## Exercise description
Beginning with the line where "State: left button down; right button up" appears, restate the lines word for word through the last one in the listing.

▼

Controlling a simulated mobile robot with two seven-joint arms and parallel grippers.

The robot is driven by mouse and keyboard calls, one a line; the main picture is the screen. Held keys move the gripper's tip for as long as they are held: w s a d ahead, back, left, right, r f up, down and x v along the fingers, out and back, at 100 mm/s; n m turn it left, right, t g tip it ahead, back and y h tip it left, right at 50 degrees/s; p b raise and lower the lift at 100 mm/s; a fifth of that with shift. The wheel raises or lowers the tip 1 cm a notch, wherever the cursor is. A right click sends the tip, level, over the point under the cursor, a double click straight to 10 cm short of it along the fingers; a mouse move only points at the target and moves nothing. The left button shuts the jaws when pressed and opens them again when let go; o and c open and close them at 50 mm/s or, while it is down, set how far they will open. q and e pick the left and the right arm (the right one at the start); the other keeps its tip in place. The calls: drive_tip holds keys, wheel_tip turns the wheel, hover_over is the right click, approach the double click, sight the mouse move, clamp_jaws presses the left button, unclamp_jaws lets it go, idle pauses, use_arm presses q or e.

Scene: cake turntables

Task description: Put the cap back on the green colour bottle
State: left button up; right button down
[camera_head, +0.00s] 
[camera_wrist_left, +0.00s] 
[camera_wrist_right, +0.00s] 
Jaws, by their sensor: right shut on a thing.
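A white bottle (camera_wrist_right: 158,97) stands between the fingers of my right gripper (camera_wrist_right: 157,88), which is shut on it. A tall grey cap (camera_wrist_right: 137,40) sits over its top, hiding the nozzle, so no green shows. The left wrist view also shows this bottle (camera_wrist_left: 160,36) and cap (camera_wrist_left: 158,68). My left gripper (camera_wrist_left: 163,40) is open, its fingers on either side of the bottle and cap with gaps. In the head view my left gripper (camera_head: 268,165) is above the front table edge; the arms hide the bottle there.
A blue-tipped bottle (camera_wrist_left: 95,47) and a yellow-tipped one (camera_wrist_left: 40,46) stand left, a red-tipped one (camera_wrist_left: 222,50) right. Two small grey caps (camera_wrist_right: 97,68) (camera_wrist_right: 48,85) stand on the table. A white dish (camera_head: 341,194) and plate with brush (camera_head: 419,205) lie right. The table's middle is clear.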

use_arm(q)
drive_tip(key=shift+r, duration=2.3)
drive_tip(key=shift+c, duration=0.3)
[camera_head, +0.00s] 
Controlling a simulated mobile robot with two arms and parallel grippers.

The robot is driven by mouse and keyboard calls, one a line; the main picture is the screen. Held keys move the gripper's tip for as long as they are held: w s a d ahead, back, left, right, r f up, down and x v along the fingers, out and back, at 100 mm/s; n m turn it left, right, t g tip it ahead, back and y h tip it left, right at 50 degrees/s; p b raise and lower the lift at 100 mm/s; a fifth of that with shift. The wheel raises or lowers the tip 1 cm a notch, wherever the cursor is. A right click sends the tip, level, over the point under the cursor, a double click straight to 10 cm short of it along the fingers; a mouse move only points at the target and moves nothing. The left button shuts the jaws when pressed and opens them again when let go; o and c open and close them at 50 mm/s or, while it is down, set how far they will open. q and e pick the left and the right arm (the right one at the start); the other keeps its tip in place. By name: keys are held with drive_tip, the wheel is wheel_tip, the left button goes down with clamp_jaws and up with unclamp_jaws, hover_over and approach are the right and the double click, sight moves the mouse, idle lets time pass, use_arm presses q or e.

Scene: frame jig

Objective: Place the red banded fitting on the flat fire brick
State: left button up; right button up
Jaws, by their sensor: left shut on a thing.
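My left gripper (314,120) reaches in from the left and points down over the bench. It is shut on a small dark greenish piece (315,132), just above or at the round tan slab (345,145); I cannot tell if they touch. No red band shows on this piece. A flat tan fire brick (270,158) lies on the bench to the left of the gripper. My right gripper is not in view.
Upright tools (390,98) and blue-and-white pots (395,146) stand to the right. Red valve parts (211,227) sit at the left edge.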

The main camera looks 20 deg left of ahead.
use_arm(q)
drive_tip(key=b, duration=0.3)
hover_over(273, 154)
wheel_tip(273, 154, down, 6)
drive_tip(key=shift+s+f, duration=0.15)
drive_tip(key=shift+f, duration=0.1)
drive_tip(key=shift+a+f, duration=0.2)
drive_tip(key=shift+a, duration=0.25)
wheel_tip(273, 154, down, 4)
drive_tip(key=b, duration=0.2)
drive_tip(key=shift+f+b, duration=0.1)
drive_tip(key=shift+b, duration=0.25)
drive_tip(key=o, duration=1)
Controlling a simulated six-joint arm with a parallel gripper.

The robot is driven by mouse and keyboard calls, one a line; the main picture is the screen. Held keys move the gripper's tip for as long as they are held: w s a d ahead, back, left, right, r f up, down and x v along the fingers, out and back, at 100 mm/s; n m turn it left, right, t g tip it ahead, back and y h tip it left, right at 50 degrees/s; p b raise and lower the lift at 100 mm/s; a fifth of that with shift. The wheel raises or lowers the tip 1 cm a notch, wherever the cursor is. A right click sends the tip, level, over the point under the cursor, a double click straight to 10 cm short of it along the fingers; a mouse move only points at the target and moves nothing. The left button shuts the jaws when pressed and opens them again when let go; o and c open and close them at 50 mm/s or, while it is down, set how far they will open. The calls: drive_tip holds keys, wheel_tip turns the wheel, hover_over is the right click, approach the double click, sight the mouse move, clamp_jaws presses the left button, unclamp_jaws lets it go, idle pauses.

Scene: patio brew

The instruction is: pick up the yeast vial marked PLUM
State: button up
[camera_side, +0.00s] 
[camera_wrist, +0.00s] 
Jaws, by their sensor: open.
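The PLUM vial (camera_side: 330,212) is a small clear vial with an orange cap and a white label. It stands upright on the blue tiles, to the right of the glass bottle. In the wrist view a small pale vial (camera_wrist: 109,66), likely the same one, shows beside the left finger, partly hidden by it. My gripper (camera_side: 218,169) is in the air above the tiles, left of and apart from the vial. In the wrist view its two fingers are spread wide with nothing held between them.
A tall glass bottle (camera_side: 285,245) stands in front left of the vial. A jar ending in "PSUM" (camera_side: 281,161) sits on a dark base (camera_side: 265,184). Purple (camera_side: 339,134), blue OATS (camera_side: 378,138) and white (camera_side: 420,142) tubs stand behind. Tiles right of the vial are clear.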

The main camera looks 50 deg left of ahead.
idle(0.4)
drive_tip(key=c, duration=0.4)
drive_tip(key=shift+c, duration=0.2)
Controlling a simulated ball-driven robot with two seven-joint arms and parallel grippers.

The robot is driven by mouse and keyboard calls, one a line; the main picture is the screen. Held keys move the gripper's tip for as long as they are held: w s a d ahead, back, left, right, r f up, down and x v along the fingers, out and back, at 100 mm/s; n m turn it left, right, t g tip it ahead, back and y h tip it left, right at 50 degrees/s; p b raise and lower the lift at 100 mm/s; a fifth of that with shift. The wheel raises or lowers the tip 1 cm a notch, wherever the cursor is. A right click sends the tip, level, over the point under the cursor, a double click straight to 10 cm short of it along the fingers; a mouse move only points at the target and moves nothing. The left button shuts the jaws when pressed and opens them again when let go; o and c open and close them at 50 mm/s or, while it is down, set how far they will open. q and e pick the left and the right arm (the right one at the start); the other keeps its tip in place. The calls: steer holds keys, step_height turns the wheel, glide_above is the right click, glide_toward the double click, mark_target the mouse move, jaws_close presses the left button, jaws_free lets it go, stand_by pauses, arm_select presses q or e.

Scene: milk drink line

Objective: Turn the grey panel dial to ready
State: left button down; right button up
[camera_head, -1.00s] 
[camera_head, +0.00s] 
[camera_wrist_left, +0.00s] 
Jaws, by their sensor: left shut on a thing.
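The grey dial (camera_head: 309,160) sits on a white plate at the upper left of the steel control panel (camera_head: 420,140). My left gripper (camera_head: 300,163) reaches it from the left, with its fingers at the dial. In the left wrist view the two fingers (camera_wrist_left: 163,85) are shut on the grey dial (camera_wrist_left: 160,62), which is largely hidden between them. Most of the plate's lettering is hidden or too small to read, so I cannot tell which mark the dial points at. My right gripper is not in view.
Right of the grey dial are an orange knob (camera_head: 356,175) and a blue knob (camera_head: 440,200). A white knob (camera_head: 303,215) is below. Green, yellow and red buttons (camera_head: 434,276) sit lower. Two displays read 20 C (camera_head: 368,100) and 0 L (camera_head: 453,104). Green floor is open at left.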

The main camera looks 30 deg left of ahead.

▲

## Result
State: left button down; right button up
[camera_head, -1.00s] 
[camera_head, +0.00s] 
[camera_wrist_left, +0.00s] 
Jaws, by their sensor: left shut on a thing.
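The grey dial (camera_head: 309,160) sits on a white plate at the upper left of the steel control panel (camera_head: 420,140). My left gripper (camera_head: 300,163) reaches it from the left, with its fingers at the dial. In the left wrist view the two fingers (camera_wrist_left: 163,85) are shut on the grey dial (camera_wrist_left: 160,62), which is largely hidden between them. Most of the plate's lettering is hidden or too small to read, so I cannot tell which mark the dial points at. My right gripper is not in view.
Right of the grey dial are an orange knob (camera_head: 356,175) and a blue knob (camera_head: 440,200). A white knob (camera_head: 303,215) is below. Green, yellow and red buttons (camera_head: 434,276) sit lower. Two displays read 20 C (camera_head: 368,100) and 0 L (camera_head: 453,104). Green floor is open at left.

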The main camera looks 30 deg left of ahead.

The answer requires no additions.